• **INFORMATION SUPPLIED**:
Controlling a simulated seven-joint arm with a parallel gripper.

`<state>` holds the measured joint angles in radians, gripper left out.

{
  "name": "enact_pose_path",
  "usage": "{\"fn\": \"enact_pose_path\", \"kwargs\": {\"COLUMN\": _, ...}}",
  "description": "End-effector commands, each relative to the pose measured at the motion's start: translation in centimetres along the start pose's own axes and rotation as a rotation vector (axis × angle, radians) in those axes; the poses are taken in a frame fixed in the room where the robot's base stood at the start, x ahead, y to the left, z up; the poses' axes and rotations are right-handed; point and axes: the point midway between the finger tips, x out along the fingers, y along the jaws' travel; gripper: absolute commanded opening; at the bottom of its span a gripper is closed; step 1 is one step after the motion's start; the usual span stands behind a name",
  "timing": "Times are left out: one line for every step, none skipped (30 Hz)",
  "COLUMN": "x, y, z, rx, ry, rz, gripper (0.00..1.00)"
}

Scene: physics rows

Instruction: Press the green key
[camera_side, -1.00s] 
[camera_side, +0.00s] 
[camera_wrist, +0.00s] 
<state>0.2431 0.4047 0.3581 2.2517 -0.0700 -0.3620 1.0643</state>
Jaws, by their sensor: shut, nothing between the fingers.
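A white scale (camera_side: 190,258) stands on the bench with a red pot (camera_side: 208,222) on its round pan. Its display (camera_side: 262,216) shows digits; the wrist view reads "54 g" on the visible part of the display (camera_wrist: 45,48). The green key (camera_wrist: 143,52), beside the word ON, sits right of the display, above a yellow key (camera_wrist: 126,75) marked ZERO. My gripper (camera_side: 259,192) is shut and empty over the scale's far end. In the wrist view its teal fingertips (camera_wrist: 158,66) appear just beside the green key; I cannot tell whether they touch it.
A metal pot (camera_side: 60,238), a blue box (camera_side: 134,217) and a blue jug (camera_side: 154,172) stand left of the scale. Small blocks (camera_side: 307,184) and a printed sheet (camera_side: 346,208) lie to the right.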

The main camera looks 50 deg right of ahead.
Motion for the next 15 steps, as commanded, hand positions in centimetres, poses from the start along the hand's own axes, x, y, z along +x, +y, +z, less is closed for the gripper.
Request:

---

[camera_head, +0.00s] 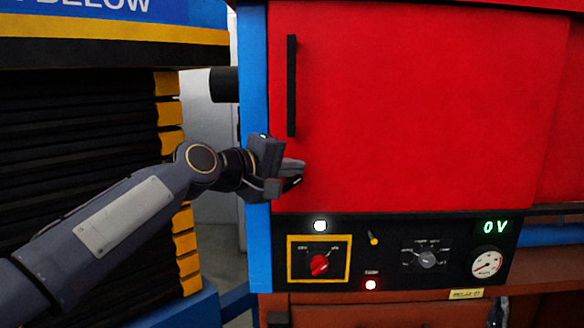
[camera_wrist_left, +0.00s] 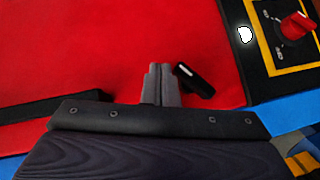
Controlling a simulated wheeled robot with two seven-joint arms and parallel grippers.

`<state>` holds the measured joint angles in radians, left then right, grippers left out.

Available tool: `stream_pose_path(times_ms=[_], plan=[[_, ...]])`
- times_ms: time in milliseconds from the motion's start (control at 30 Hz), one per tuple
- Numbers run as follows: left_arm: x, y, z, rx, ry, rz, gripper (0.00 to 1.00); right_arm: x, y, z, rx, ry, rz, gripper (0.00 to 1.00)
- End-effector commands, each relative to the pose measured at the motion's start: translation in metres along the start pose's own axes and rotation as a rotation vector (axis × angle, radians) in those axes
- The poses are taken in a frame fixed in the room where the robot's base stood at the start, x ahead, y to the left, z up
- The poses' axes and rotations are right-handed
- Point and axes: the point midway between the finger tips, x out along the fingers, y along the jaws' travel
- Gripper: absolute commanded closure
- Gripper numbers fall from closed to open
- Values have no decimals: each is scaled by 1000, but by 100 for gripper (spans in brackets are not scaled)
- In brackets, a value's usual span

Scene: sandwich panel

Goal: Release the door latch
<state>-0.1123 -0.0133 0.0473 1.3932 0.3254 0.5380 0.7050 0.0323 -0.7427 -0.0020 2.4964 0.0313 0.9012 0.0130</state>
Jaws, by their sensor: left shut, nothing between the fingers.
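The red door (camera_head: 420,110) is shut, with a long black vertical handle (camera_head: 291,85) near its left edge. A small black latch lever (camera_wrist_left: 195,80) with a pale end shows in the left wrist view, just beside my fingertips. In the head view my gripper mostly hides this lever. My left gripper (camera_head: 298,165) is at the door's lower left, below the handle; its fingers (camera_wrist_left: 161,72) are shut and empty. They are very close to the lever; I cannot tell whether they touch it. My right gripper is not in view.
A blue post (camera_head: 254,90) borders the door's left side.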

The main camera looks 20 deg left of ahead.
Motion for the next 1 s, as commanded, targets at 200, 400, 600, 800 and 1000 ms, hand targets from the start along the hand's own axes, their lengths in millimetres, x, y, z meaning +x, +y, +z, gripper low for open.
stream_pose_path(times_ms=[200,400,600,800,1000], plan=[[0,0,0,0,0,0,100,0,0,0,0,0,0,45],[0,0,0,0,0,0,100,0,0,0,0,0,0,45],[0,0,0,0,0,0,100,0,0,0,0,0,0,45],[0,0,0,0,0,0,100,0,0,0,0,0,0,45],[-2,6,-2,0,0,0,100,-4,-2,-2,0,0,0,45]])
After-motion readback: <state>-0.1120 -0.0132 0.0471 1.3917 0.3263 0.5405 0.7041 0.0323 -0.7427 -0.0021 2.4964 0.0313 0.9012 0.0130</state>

==

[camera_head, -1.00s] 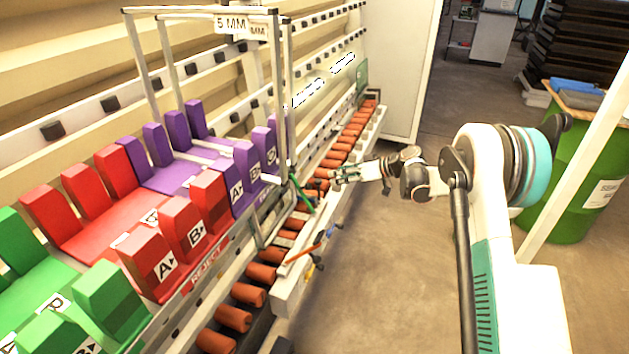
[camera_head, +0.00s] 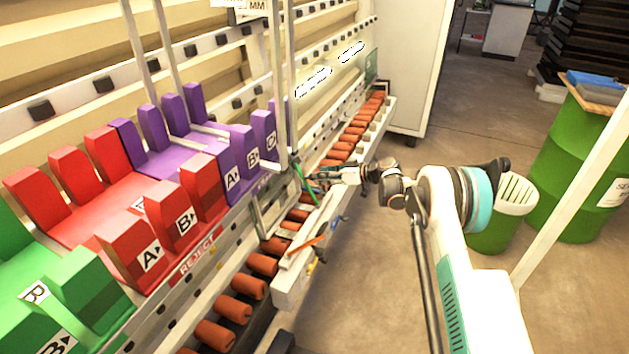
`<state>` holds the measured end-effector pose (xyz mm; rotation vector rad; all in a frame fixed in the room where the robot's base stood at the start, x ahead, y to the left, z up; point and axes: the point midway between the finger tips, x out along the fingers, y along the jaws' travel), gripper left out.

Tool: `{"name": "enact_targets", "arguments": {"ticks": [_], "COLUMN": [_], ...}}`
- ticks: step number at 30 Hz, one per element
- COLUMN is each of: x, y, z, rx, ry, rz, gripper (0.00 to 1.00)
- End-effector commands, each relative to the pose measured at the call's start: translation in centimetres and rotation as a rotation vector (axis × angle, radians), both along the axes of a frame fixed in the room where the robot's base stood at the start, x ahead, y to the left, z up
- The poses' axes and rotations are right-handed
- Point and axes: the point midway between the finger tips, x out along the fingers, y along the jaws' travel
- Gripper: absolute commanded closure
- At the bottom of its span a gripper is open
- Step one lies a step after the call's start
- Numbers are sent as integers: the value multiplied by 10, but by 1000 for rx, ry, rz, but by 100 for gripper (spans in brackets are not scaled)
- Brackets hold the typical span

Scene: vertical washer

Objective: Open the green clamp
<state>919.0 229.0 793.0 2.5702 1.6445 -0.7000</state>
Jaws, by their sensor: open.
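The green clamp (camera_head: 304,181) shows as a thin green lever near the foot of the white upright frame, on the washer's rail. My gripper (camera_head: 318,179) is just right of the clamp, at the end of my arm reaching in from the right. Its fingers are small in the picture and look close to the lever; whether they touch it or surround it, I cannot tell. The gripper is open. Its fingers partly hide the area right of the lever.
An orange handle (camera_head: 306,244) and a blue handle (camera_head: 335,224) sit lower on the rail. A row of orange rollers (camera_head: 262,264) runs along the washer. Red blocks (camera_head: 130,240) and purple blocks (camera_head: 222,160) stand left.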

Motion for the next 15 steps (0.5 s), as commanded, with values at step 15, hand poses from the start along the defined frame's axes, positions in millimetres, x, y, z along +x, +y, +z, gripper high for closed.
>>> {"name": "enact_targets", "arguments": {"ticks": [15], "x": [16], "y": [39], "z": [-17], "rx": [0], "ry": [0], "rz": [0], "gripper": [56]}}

• **WHAT IS REQUIRED**:
Give back exactly the stretch that opens on the line with "Controlling a simulated wheeled" and closes on the line with "- times_ms: time".

• **FINISHED TASK**:
Controlling a simulated wheeled robot with two seven-joint arms and parallel grippers.

`<state>` holds the measured joint angles in radians, left then right, grippers left out.

Available tool: `stream_pose_path(times_ms=[_], plan=[[_, ...]])`
- times_ms: time in milliseconds from the motion's start (control at 30 Hz), one per tuple

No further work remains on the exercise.